Le second est de ne pas considérer le partenaire sexuel
exclusivement comme un objet et un moyen, mais aussi comme un sujet et une fin.
J’insiste sur le « aussi » : dans un acte sexuel, il serait
parfaitement hypocrite de prétendre qu’on ne voit l’autre que comme un sujet, pas du tout comme un objet, ou que comme une fin, pas du tout comme un
moyen. Mais l’acte sexuel cesse, je crois, d’être moral, si l’on ne pense plus
qu’à soi alors qu’on est avec quelqu’un d’autre.
Et l’amour, dans tout ça ? Sire, je n’ai pas eu besoin
de cette hypothèse. J’ai beau chercher, je ne vois pas au nom de quoi on
devrait s’interdire des relations sexuelles avec quelqu’un dont on n’est pas
amoureux, ni a fortiori avec quelqu’un
avec qui on n’est pas engagé dans une relation stable. Quand j’aborde le sujet
avec d’autres catholiques, ils me disent souvent, d’un air offusqué : « moi,
je me respecte ! » ; mais ils ont en général bien peu d’arguments
à l’appui de cette indignation. Il me semble qu’elle vient d’un malentendu :
ils s’imaginent, je pense, que si on couche avec quelqu’un pour un soir, c’est
forcément qu’on l’utilise, qu’on ne pense qu’à soi. Mais c’est absurde :
les deux points n’ont rien à voir. Certains sont très attentionnés avec un
partenaire d’un soir ; d’autres peuvent très bien être mariés et fidèles
depuis 10 ans et prendre leur femme pour un objet sexuel.

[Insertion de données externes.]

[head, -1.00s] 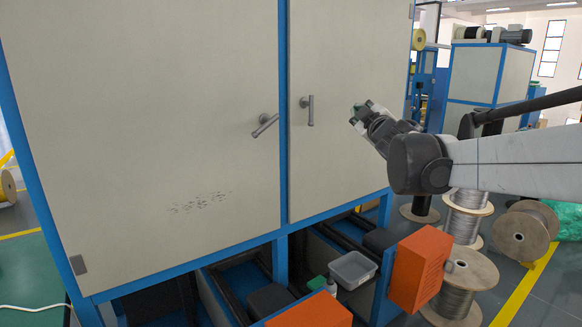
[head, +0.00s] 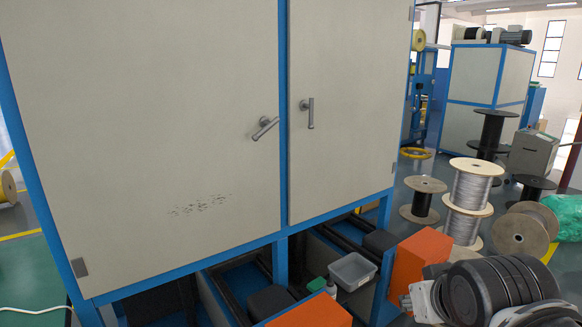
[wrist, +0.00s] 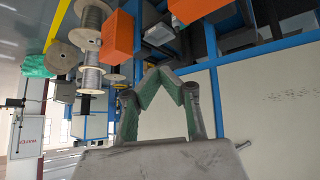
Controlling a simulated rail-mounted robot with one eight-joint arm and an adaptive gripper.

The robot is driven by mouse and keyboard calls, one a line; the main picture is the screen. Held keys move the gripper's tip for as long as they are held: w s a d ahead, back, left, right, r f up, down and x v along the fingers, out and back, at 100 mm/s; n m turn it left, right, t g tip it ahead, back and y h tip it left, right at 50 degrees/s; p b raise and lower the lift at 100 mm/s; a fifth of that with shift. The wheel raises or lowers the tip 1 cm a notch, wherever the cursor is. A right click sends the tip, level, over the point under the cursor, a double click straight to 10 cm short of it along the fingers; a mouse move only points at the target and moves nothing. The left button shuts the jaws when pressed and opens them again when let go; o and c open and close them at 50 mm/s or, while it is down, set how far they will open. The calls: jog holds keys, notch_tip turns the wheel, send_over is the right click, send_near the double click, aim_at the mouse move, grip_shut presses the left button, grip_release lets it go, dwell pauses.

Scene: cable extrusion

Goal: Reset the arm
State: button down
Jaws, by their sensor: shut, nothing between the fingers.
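My gripper (wrist: 158,75) shows in the wrist view, its green-padded fingers meeting at the tips with nothing between them. In the head view only a dark rounded part of my arm shows at the bottom right; the fingers cannot be made out there. The large cream cabinet (head: 150,120) with blue frame fills the left and middle of the head view. Its left door handle (head: 265,128) is tilted, and its right door handle (head: 308,112) is upright. Both are clear of my arm. The cabinet also shows at the right of the wrist view (wrist: 270,120), upside down.
An orange box (head: 412,262) stands low beside my arm. A grey bin (head: 353,270) sits under the cabinet. Wire spools (head: 468,200) and a wooden reel (head: 522,232) stand on the floor at the right. The space before the doors is clear.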

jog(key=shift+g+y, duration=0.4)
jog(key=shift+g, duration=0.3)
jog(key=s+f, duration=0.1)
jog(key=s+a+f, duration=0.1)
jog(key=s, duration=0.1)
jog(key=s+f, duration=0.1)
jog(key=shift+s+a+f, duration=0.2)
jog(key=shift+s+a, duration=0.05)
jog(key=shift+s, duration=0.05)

La question morale est donc de savoir jusqu’à quel point il
faut pousser ce mouvement actuel de séparation des relations sexuelles et du
sentiment amoureux. Aucune question, de ce point de vue, ne devrait être taboue :
même si cela semble choquant pour beaucoup de mes coreligionnaires, il n’est
pas illégitime de se demander dans quelle mesure l’exclusivité sexuelle est le
corollaire d’une relation stable, y compris maritale. Que certains couples
désirent et mettent en œuvre une telle exclusivité, sans doute ; mais
sommes-nous bien certains que c’est forcément la meilleure voie pour tous ?
Le fait que d’autres ne nous attendent pas pour poser ce
genre de questions rend d’autant plus urgent que les catholiques se les posent
également : certains, évidemment, ne voudront jamais rien changer et s’en
tiendront fixement à la ligne défendue par le Magistère depuis un millénaire.

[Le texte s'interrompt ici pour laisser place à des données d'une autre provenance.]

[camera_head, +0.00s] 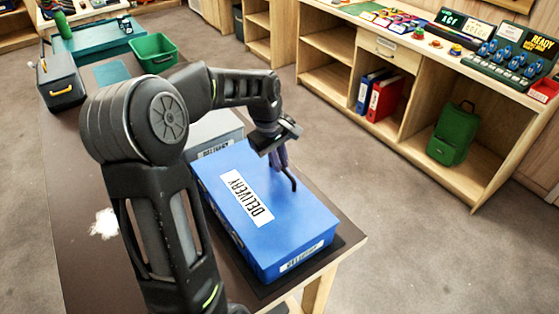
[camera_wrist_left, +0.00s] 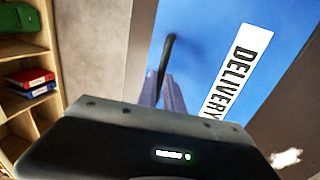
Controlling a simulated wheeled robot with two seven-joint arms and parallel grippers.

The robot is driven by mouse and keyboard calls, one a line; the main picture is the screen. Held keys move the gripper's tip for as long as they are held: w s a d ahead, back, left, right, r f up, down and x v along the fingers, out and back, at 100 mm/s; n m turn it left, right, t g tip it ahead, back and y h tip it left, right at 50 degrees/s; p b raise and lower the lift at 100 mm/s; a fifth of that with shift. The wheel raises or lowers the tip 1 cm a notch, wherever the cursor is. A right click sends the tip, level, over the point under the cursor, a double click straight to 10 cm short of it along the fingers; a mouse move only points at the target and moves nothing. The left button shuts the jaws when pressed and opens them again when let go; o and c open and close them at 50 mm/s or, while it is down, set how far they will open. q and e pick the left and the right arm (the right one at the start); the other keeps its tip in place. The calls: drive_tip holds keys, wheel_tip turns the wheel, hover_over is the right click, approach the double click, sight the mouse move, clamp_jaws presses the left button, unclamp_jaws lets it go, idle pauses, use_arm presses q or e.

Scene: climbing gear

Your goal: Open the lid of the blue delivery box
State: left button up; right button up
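The blue delivery box (camera_head: 275,248) stands on the near end of the dark table, with a white DELIVERY label on top. Its lid (camera_head: 290,215) lies flat and looks closed. The lid also shows in the left wrist view (camera_wrist_left: 205,45). A black bar handle (camera_head: 291,182) is on the lid's right side; it also shows in the wrist view (camera_wrist_left: 165,65). My left gripper (camera_head: 280,160) points down at the handle, its purplish fingers (camera_wrist_left: 163,95) close around or beside the handle's far end. Whether they grip it is unclear. My right gripper is out of view.
A grey box (camera_head: 215,128) stands just behind the blue box. A green bin (camera_head: 153,52) and a dark toolbox (camera_head: 60,78) are at the table's far end. Wooden shelves (camera_head: 430,125) stand across the floor, with free floor between. My left arm hides the table's middle.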

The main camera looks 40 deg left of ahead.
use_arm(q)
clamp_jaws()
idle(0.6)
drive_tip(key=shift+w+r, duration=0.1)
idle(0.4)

Mais d’autres peuvent accepter de voir évoluer les choses, sans pour autant
renoncer à tout.
Le mois dernier, un article de la juriste Marcela Iacub paru
dans Libération promouvait, comme je
tends à le faire, la séparation du sexe et du sentiment amoureux. Jusque-là, pourquoi
pas ? Mais elle tirait de cette prémisse des conclusions étonnante. Ainsi,
dans sa société idéale, « personne ne vivrait en couple avant 40 ans »

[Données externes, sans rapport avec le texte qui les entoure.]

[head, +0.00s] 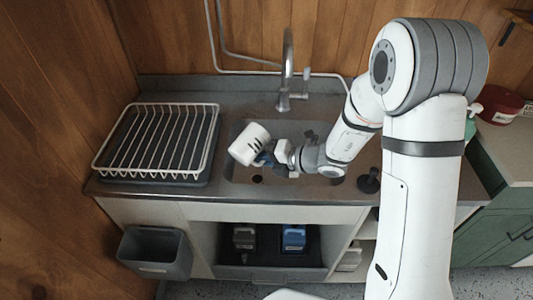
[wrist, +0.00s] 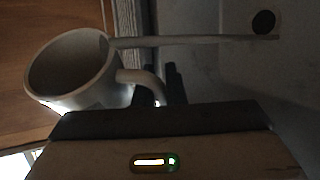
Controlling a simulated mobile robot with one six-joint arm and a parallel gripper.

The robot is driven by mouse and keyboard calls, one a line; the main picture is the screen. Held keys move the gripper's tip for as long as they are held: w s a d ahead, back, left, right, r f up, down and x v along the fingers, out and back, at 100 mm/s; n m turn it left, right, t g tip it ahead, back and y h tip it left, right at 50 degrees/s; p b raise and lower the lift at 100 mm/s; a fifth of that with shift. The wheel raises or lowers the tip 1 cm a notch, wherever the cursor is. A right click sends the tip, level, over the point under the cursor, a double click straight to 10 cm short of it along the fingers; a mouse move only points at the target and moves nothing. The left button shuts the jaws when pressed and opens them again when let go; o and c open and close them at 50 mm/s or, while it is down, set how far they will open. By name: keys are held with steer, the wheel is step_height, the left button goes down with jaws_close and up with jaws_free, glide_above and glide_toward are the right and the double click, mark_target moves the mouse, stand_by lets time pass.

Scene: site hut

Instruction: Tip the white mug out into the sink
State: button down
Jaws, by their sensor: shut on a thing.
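The white mug (head: 248,142) with dark marks is held tilted well over, above the left part of the sink (head: 240,172). In the wrist view the mug (wrist: 75,80) shows its open mouth, and its handle reaches to the dark fingers. My gripper (head: 268,158) is shut on the mug at its handle side. A thin pale streak (wrist: 190,41) runs from the mug's rim toward the sink floor near a dark drain hole (wrist: 263,22); it looks like liquid pouring. I cannot see how much is inside the mug.
A white wire dish rack (head: 160,138) stands left of the sink. The tap (head: 287,75) rises behind it. A dark plunger-like object (head: 369,180) stands on the right. A grey bin (head: 155,253) hangs below on the left.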

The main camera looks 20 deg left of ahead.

et ce ne serait « que lorsque les désirs sexuels [seraient] un peu
émoussés par l’âge que les gens [pourraient] entreprendre une histoire d’amour
qui dure et songer à faire des enfants » puisque « on devrait
réserver ces pratiques aux plus âgés ».
Marcela Iacub tombe ainsi exactement dans l’erreur même qu’elle
dénonce chez ses adversaires : la tentation de définir pour les autres ce
qui est mieux pour eux. Qui est-elle, grands dieux, pour affirmer
péremptoirement « qu’avant [40 ans], les gens [ont] trop d’énergie
sexuelle pour vivre en couple » ou qu’ils « ne se [connaissent] pas
suffisamment eux-mêmes (ni les autres) pour s’installer avec quelqu’un et
fonder une famille » ? Que l’Église tente de fixer la vie privée des
gens à leur place, elle l’a toujours fait, et elle est en train d’apprendre,
tout doucement, avec bien des difficultés, à leur lâcher un peu la grappe. Mais
il est réellement désespérant de voir que d’autres reprennent le flambeau en se
contentant de changer le plan de vol que nous serions censés suivre pour être heureux,
puisque ça a marché pour eux.
On peut chercher, comme je le fais, à dissocier davantage le
sexe du sentiment amoureux, sans pour autant renoncer à tout le reste. Pour ce
qui est de la morale sexuelle et familiale, j’ai beaucoup de questions et peu
de réponses, moins encore de certitudes ; mais il y a une chose dont je
suis de plus en plus conscient, c’est qu’en la matière, les mieux placés pour
décider de ce qui est bon, ce sont les intéressés ; et que ce qui est bon
pour les uns ne l’est pas nécessairement pour les autres.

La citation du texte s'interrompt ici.